In many ways, Christchurch remains as conservative as 75 years ago when the philosopher Karl Popper came to stay, sequestered to the Psychology Department as a tutor and German speaking foreigner, where he drafted The Open Society and its Enemies. I suspect that more than a little bit of Popper's experience of Christchurch culture rubbed off on Dutton. From Popper's own reminiscences it is possible to read his defence of the open society as a criticism aimed, not simply at the ideologies of National Socialism and totalitarianism in greater Europe in the 1930s, but equally targeted at the closed-mindedness of supposedly free societies such as Britain and New Zealand. Dutton may well have been driven to establish Arts and Letters Daily in 1998 as an international forum for the exchange of provocative ideas at least partly in response to the closed mentality of university life in New Zealand, as to the impoverishment and self-censorship rampant in New Zealand intellectual life, the arts, and print media.
At Dutton's memorial service the Vice-chancellor of Canterbury University, Ian Town, admitted that he "had only come to know Denis Dutton recently, but learned he was held in great esteem by his colleagues and students", going on to say that Dutton had "a lively intellect" and that his website was "an extraordinary accomplishment". Readers familiar with the language of academic life will understand that "lively intellect" is university code for "maverick troublemaker", and "an extraordinary achievement" as another way of saying that from the university's perspective, Dutton was out of control.
For an incumbent vice-chancellor not to know who Dutton was, is either incredible or an astonishing reflection on the prevailing university culture. For a senior university official to affect not to know, let alone appreciate the concept, of Dutton's website—a publication as potent a manifesto for freedom of thought today as Popper's Open Society in its time—is a posture open to be read as the official view of a University smiling through gritted teeth at an internationally recognized achievement over which it has no authority, would rather ignore, and for which it is able to claim zero credit.

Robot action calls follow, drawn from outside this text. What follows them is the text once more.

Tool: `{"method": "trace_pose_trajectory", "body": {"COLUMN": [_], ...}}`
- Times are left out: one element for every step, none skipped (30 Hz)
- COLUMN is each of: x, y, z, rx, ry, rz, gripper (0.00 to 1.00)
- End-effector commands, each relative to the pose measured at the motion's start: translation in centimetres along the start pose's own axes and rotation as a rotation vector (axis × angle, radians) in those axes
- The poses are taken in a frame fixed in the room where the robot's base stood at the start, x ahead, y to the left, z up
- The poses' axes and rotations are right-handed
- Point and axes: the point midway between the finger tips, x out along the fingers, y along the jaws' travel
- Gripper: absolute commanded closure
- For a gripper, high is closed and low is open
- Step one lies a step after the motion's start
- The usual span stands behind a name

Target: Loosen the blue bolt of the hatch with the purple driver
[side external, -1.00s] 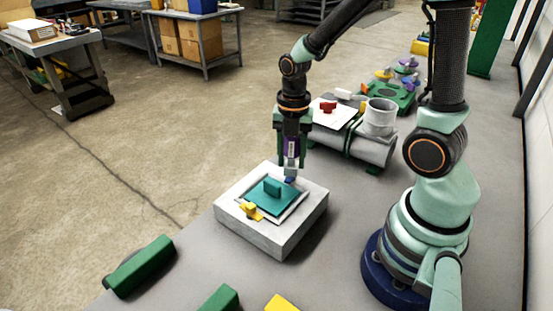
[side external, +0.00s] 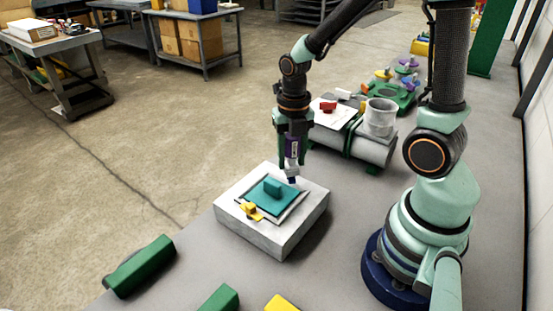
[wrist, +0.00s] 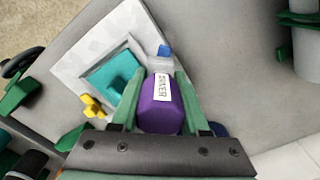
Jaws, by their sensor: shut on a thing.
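My gripper (side external: 292,146) points down and is shut on the purple driver (wrist: 160,110), which carries a white label. The driver stands about upright over one corner of the teal hatch (side external: 270,197), set in a pale square block (side external: 283,238). The blue bolt (wrist: 164,51) shows just past the driver's grey end in the wrist view. In the side view the blue bolt (side external: 292,180) is right under that end; I cannot tell whether they are fully engaged. A yellow piece (side external: 250,209) sits at the hatch's opposite corner, also in the wrist view (wrist: 93,106).
A grey pipe piece (side external: 374,146) with a white sheet and a red part (side external: 327,106) stands behind the block. A green rack (side external: 392,97) with coloured tools is farther back. Green blocks (side external: 141,266) lie at the front left. Bare bench surrounds the block.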

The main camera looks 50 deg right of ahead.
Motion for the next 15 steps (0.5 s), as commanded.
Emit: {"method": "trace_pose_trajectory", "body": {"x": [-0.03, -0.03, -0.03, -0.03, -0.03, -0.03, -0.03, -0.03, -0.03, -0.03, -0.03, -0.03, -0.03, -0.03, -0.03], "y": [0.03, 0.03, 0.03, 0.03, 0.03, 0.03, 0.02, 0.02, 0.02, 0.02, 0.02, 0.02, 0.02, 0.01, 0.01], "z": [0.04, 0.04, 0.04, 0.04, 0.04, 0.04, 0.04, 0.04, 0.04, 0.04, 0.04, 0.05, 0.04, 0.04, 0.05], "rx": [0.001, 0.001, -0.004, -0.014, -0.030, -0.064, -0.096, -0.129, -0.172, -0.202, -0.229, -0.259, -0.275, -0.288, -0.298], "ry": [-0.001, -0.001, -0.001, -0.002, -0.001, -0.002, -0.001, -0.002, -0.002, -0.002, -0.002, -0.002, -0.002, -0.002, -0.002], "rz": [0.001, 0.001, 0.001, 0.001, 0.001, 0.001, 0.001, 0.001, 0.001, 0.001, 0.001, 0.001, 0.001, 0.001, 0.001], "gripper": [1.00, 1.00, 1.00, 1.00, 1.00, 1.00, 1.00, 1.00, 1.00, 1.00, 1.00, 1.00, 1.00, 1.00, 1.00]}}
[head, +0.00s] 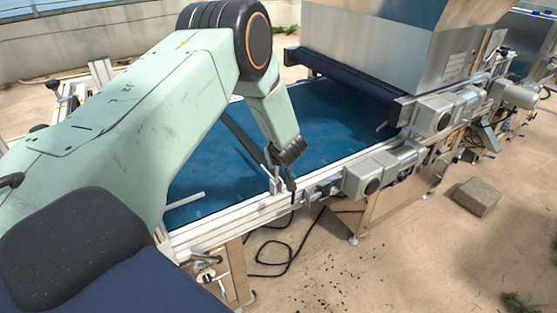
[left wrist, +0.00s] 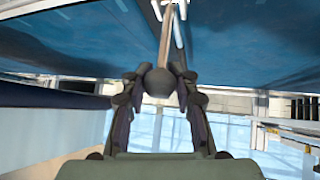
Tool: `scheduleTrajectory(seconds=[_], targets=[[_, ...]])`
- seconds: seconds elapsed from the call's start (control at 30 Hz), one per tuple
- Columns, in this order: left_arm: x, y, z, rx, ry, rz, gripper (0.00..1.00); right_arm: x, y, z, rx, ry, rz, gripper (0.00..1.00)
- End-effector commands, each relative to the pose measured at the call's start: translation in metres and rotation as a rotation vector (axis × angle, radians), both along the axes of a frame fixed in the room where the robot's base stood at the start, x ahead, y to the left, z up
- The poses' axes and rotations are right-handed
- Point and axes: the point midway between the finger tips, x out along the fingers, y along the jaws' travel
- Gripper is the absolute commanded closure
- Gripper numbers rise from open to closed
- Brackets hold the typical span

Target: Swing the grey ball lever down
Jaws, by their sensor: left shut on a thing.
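The grey ball (left wrist: 161,82) of the lever shows in the left wrist view, at the end of a thin brownish rod (left wrist: 166,38). My left gripper (left wrist: 160,76) is shut on the ball, with one finger on each side of it. In the head view my left gripper (head: 291,187) points down at the near rail of the conveyor. There the ball cannot be made out, hidden by or merged with the dark fingers. My right gripper is in neither view.
The blue conveyor belt (head: 335,112) lies behind the gripper, bordered by a pale metal rail (head: 236,213). Grey motor housings (head: 364,178) sit on the rail to the right. A large metal hopper (head: 365,48) stands at the back. A stone block (head: 477,196) lies on the sandy ground.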

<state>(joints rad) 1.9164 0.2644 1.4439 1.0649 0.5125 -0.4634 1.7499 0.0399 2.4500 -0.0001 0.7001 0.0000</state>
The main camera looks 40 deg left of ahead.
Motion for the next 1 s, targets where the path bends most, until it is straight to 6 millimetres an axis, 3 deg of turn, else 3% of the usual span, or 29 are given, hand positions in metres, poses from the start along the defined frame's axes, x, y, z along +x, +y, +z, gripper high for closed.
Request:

In an article to commemorate the public installation in 2007 of a plaque in belated recognition of Popper's period of residence in Christchurch, the late Peter Munz observed that Popper realized that his research was unlikely to gain the international recognition it deserved "as long as he was propounding it from . . . a New Zealand which his wife, in a letter to a friend in the USA, referred to as 'behind the moon'." No doubt that same sense of remoteness from international conversation also touched Dutton, by birth a naturally sociable and quick-witted Los Angelean. Dutton’s great achievement in the internet age was to show that it was possible to be a familar as well as a player in the international world of ideas, while remaining true to his role as a stimulating thinker and trainer in the place where he was most needed, his adopted homeland.